Today's main challenge is freeing the world of fossil dependency and finding effective solutions for traditional processes. The glass industry uses a high-temperature process to transform raw materials into melt. In this process, the primary energy sources are oil and natural gas. Currently, all-electric and hybrid furnaces with large electric heating systems are slowly replacing traditional regeneratively-fired furnaces. Here, the higher heating efficiency of direct electric heating, compared to the combustion process, reduces the specific energy demand for glass production. However, today's energy mix with an average carbon footprint between 400 and 1000 gCO2e/kWh restrains the decarbonization potential of the glass sector. Therefore, the decarbonization of the energy sector, especially the availability of renewable energy, directly impacts the potential for decarbonization in the glass industry.
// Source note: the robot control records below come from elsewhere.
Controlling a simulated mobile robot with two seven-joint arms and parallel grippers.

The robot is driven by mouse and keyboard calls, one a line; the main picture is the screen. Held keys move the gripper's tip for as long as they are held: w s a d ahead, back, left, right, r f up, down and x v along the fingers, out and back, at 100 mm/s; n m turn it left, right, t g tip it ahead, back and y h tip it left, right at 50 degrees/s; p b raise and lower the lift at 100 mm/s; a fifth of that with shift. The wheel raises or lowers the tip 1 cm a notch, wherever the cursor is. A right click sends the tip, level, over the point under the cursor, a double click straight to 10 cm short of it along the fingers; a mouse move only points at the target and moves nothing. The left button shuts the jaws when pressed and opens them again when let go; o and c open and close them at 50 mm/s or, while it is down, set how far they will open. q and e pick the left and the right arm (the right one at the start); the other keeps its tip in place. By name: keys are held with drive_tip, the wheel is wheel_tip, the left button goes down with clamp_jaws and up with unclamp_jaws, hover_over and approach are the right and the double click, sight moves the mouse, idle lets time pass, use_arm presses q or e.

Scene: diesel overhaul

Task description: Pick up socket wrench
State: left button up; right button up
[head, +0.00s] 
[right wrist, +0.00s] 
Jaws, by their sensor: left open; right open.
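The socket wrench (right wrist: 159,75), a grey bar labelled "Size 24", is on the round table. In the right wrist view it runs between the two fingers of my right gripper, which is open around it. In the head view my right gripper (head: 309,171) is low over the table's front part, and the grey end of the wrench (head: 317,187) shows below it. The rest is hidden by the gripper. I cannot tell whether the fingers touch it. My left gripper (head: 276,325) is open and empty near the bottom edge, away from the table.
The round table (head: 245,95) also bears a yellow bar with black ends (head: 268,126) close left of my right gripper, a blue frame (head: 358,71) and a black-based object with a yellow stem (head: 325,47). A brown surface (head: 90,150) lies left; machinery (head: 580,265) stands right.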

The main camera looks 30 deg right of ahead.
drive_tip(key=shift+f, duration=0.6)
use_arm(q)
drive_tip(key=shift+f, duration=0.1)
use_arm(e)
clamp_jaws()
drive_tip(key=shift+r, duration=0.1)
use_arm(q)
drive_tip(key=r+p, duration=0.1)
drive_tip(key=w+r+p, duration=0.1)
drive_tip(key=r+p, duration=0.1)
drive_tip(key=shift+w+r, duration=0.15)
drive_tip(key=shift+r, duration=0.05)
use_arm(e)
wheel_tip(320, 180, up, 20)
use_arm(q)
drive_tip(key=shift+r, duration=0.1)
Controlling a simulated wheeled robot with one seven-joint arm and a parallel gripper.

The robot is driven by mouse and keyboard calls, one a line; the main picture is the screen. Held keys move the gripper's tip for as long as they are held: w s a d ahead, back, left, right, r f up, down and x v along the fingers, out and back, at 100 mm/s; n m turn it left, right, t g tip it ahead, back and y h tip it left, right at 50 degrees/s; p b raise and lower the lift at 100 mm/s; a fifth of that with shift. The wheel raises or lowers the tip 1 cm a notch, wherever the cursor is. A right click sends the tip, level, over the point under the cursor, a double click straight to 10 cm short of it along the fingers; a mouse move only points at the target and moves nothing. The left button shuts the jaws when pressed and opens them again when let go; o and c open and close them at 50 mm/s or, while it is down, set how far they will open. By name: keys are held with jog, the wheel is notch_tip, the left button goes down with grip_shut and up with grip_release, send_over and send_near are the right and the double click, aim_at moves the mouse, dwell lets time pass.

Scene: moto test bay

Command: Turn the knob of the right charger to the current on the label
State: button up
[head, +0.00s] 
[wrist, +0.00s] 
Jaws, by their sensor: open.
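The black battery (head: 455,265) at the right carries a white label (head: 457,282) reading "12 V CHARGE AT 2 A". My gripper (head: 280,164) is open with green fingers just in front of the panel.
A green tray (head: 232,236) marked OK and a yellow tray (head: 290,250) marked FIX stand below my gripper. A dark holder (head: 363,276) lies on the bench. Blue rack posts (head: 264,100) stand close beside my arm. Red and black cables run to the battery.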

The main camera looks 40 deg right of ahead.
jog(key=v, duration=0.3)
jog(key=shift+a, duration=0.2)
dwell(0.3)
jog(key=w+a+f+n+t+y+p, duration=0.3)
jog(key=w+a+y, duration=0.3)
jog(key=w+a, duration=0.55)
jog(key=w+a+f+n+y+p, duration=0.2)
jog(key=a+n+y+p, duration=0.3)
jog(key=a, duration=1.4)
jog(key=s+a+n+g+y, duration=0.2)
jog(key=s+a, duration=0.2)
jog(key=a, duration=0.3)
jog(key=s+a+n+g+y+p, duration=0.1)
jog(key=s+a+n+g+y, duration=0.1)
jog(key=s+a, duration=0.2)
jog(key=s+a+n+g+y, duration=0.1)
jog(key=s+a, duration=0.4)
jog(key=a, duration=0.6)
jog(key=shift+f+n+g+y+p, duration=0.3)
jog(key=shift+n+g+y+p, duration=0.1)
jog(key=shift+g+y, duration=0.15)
In the coming years, the choice of melting technology will be heavily influenced by the local availability of renewable energy, green hydrogen, and other decarbonized fuels. This underscores the need for furnace designs that can adapt to local circumstances. In the long run, the glass industry will embrace and develop technologies that allow for high electric shares in the melting process, as electricity is projected to be the most cost-effective energy source. Computational fluid dynamics simulations will play a crucial role in these developments as they help to understand the impact of design changes and can give valuable insight into optimal process control.